== SHORT PROBLEM ==
Using the data beneath, show every line that includes the word "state".
*** DATASET CONTENT ***
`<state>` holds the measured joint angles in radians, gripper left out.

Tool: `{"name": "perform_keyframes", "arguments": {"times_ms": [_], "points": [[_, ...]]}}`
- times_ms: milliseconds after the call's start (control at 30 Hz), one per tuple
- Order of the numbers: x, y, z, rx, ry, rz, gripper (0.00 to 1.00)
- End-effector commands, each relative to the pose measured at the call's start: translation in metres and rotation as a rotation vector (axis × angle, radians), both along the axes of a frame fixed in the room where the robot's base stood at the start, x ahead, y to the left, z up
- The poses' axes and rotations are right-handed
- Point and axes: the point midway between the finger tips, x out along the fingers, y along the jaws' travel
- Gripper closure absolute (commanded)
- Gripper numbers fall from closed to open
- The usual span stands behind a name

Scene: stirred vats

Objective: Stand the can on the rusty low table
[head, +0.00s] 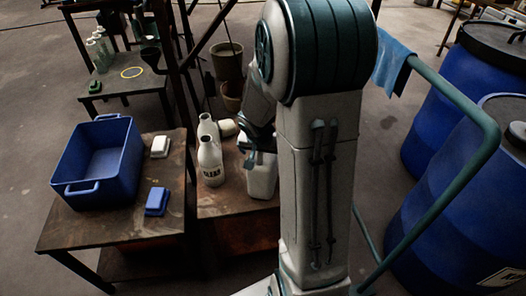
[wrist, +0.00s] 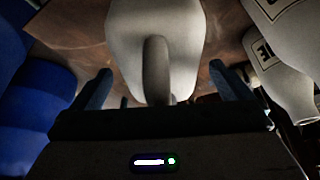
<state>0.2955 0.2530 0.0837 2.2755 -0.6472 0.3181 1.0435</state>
***
== RESPONSE BELOW ==
`<state>` holds the measured joint angles in radians, gripper left out.
<state>0.2955 0.2530 0.0837 2.2755 -0.6472 0.3181 1.0435</state>

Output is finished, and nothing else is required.